Igor Lerner’s mother with her friends and neighbors
This photograph taken in 1939 in Odessa region shows my Mom among her friends and neighbors. In 1939 we already lived in Olgino, but Mom often visited her birthplace and spent vacations there. In connection with it, I’ll tell you about my childhood.
Both families of my parents lived in Krivoe Ozero village of Odessa region. My grandmothers lived in their own houses and managed a household. Their houses were typical Ukrainian huts. [Ukrainian hut is a house made from clay or wood covered with clay, it is usually thatched with straw.] Grandmothers kept cows, a lot of hens, had large vegetable gardens. So they worked without a break since morning till late at night, because they had to produce foodstuff for themselves and also to help our family with food. Leye, my maternal grandmother was very religious and brought her daughter (my Mom) up on the same lines. Grandmother always visited synagogue in Pervomaisk and in Uman. My paternal grandmother Haya was thriftier and much less religious. Leye was more kind than Haya: her relations with grandchildren were much better than Haya's. Some time Haya lived at our place, and they not always reached mutual understanding with my Mom. You know that a mother-in-law and a daughter-in-law are seldom in tune with each other. But Daddy was very wise: he always managed to smooth away conflicts.

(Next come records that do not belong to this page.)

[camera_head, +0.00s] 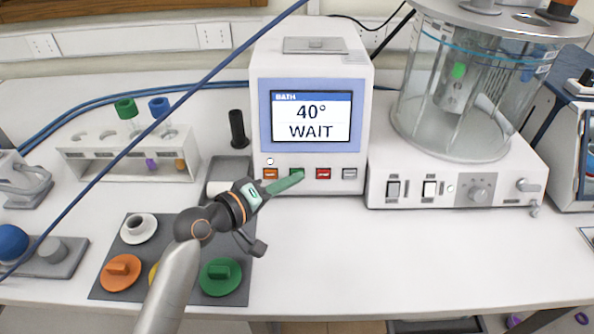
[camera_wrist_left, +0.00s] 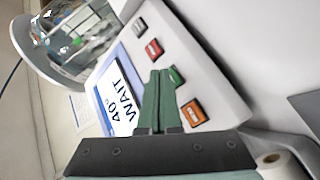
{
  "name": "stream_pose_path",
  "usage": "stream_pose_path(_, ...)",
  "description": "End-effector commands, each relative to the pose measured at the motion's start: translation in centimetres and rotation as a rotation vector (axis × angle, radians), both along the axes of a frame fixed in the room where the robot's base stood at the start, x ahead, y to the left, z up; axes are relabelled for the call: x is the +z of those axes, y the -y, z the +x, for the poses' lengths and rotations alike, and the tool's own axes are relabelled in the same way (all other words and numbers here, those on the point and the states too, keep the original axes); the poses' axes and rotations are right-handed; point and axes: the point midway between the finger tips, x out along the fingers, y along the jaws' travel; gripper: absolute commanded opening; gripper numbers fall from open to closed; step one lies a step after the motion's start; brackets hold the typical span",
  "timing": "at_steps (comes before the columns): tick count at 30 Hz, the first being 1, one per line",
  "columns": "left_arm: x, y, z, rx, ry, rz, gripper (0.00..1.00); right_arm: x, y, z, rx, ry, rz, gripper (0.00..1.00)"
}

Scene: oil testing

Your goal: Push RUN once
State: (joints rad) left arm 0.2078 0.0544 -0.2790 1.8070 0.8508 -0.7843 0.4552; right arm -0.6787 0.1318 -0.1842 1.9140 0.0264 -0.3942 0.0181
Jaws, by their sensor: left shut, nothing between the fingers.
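The white bath unit (camera_head: 312,72) has a screen (camera_head: 311,117) reading BATH, 40° and WAIT. Below it is a row of buttons: orange (camera_head: 270,173), green (camera_head: 297,171), red (camera_head: 323,173) and grey (camera_head: 350,173). I cannot read a RUN label on any of them. My left gripper (camera_head: 299,176) is shut and empty, its green fingertips just in front of the green button and partly covering it. In the left wrist view the fingertips (camera_wrist_left: 160,74) lie beside the green button (camera_wrist_left: 177,76); I cannot tell whether they touch it. My right gripper is not in view.
A grey mat (camera_head: 185,284) with coloured caps lies below my left arm. A white rack (camera_head: 125,165) stands at left. A glass vessel (camera_head: 455,95) on a white base with switches stands at right. The front right bench (camera_head: 430,255) is clear.

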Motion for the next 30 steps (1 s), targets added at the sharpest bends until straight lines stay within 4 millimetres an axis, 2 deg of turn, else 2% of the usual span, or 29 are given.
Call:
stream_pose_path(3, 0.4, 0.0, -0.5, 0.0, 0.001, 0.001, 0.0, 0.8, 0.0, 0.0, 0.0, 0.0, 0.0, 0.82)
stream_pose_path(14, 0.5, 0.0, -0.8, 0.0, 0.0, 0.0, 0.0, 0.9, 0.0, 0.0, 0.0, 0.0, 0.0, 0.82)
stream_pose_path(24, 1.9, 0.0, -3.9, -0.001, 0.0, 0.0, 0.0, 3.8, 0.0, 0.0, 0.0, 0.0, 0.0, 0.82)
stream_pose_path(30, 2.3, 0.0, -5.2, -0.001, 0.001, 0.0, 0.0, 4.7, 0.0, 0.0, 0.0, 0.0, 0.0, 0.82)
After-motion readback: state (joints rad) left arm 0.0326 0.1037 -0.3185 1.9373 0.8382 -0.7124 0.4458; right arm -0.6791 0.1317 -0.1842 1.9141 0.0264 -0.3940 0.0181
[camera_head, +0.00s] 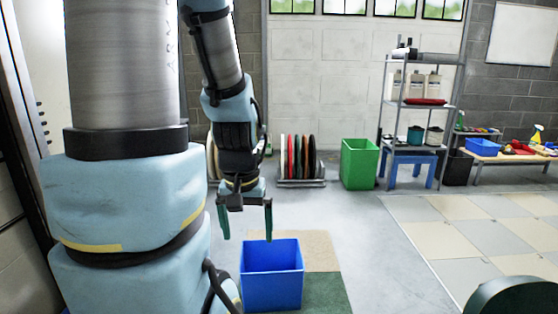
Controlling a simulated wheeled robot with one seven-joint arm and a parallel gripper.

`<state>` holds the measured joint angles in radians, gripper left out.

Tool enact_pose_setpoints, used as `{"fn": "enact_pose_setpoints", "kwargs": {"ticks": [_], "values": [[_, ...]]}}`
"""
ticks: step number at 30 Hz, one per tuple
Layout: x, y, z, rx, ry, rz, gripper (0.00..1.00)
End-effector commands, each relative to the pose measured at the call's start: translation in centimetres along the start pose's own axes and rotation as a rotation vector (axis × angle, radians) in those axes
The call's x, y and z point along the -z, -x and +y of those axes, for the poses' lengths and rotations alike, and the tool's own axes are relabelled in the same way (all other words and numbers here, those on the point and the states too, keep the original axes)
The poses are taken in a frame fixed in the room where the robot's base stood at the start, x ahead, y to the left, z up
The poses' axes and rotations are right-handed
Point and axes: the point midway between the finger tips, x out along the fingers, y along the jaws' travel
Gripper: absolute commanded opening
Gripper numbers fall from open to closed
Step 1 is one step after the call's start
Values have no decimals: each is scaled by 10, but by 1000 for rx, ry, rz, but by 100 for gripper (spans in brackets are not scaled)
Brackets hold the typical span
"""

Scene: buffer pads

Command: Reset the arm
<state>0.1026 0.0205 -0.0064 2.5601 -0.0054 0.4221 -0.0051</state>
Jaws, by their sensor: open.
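My arm reaches in from the upper left of the head camera view, with large pale blue and grey links filling the left side. My gripper (246,222) hangs pointing down with two green fingers set apart, and nothing shows between them. It is above and slightly left of a blue bin (272,277) on the floor. The fingertips look close to the bin's back rim, but I cannot tell the exact height between them.
A rack of round pads (299,160) and a green bin (360,164) stand at the back. A metal shelf (414,102) and a low bench (505,157) are at the right. A dark green round object (512,297) is at the lower right.

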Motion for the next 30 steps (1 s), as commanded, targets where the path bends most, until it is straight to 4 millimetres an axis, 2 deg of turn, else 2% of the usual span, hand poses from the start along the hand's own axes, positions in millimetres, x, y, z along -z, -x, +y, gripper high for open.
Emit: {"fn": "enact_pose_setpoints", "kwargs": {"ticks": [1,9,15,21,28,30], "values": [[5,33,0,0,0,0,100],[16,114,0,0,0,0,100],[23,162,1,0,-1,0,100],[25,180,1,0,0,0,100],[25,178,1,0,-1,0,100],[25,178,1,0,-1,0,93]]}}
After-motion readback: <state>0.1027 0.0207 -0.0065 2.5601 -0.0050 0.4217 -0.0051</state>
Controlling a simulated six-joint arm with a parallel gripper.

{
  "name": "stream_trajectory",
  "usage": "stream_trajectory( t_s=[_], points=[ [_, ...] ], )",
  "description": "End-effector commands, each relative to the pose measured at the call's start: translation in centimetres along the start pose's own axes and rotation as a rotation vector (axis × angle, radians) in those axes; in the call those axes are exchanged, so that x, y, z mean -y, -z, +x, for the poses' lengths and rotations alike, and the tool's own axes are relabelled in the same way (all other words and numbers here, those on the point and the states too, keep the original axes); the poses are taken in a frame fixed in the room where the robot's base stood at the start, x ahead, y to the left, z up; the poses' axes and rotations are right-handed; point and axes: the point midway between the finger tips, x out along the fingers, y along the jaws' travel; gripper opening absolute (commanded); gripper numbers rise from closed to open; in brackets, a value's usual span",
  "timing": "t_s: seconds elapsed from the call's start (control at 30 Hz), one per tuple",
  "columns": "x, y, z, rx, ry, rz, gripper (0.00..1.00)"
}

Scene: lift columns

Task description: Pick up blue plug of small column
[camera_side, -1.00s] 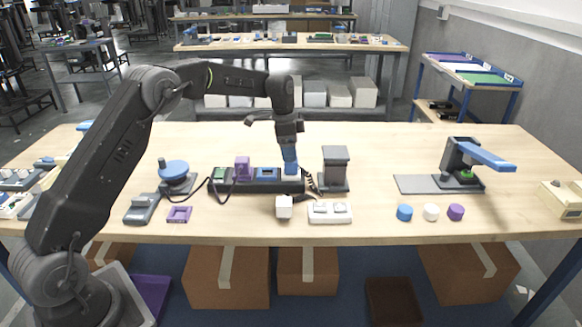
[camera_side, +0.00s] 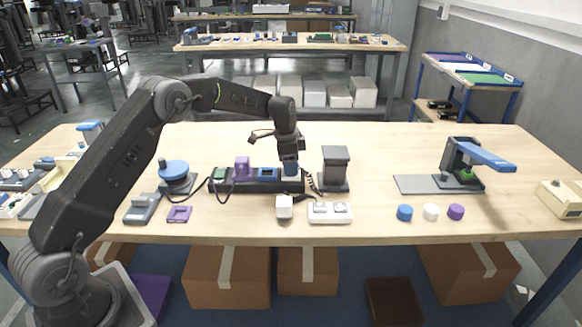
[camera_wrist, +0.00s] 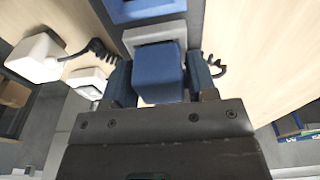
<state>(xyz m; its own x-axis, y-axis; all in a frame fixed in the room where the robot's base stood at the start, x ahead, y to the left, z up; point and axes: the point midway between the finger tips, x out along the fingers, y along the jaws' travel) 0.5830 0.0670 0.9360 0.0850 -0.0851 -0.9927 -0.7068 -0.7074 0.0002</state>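The blue plug (camera_wrist: 158,72) stands on a grey seat between my gripper's fingers in the wrist view. In the side view my gripper (camera_side: 290,163) points down over the right end of the black base (camera_side: 230,187), with its fingers around the plug and hiding most of it. In the wrist view one finger of my gripper (camera_wrist: 160,78) is close along each side of the plug. I cannot tell whether they press on it. A short grey column (camera_side: 335,170) stands just right of the base in the side view.
A purple block (camera_side: 241,168) and a blue module (camera_side: 267,174) sit on the base. A white plug (camera_side: 284,206) and a white socket strip (camera_side: 330,212) lie in front, with a dark cable nearby. The table is clear between the grey column and the blue-armed stand (camera_side: 465,165).

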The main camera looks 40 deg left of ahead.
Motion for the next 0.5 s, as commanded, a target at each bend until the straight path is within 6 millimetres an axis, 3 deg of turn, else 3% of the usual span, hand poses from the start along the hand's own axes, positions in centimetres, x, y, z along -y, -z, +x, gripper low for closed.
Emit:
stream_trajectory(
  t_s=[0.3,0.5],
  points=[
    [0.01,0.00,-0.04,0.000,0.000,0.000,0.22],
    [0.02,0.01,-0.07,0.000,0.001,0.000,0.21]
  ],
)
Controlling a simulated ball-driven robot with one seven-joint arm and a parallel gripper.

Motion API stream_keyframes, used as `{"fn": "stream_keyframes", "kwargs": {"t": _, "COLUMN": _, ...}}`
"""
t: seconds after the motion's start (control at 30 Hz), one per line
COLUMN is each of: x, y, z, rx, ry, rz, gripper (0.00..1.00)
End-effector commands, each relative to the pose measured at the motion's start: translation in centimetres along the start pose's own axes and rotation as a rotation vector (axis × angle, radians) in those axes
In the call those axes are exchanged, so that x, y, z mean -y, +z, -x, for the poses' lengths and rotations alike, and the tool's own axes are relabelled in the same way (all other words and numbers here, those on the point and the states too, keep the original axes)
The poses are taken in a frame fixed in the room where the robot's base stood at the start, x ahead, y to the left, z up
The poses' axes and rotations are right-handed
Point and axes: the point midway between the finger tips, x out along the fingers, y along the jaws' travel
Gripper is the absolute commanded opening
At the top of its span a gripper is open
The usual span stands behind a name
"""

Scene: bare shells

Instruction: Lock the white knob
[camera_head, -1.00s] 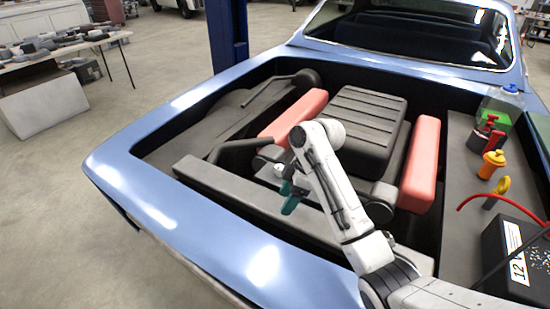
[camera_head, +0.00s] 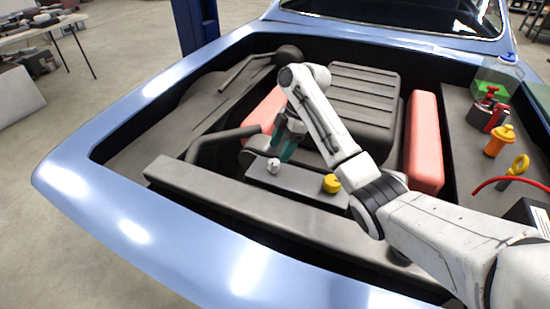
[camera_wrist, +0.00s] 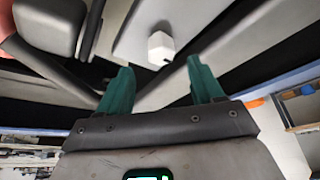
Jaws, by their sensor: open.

Both my grandmothers died in Ukraine during starvation of 1932. [In 1932 the authorities in many instances exacted such high levels of procurements that starvation was widespread. In some places, famine was allowed to run its course; and millions of peasants in Ukraine starved to death in a famine, called the Holodomor in Ukrainian. An estimated 3-6 million people died in this horrible manmade famine.] In the heat of famine we lived already in Leningrad, we got to know about events in Ukraine from rumors. We sent grandmothers food packages, but later we found out that they had not received any.
Our village in Ukraine was large. There was a beautiful small river (I do not remember its name). For the most part my memoirs refer to 1939 when we arrived there already from Leningrad. It was then when I saw straight streets with ruinous huts: almost all population of the village died out during famine of 1932.
My parents lived in the former priest's house. It was the only house in the village with iron roof. My parents had got a large vegetable garden. It was necessary for the family: vegetables helped to survive all the year round.
It was Mom who kept the house. Besides the vegetable garden, we had an orchard with big plum and apricot trees. I remember the sound of ripe apricots falling down upon the roof of our house…
We kept a cow, a calf, a lot of hens. We also kept pigs, but only for sale. Mom managed not only to keep the house, but also to help father at the shop. Regarding assistants, we had only a nurse: she was invited when the 3rd child (me) was born. That nurse sewed a toy dog for me (using a sheepskin) and called it Bobik. It was the only toy I had at that time; therefore I remember it till now (80 years passed!).
We did no electricity supply and used kerosene lamps. In the house there was a large stove of Russian style. There was no water supply, too. But in the yard there was a deep well with cold and tasty water. The cellar under the house seemed to me very deep. Each time I got there I considered a real adventure. We cellared food there (it must last us the winter). I remember huge bright pumpkins (they remained fresh very long). Mom cooked very well and taught me to cook. She also taught my wife to cook traditional Jewish courses.
At home we celebrated all Jewish holidays. We observed strict kashrut.
In our village there was a school, and a teacher of the primary school rented a room in our house. When I was 6 years old, she noticed that I read very well and suggested to send me to school. That was the way I became a schoolboy a year earlier than it was necessary. At school they taught us in Ukrainian language (at that time I did not know that there were other languages except Yiddish and Ukrainian). Later at Leningrad school children laughed at me when I spoke Ukrainian. So in our village I finished the first grade and my brothers finished primary school.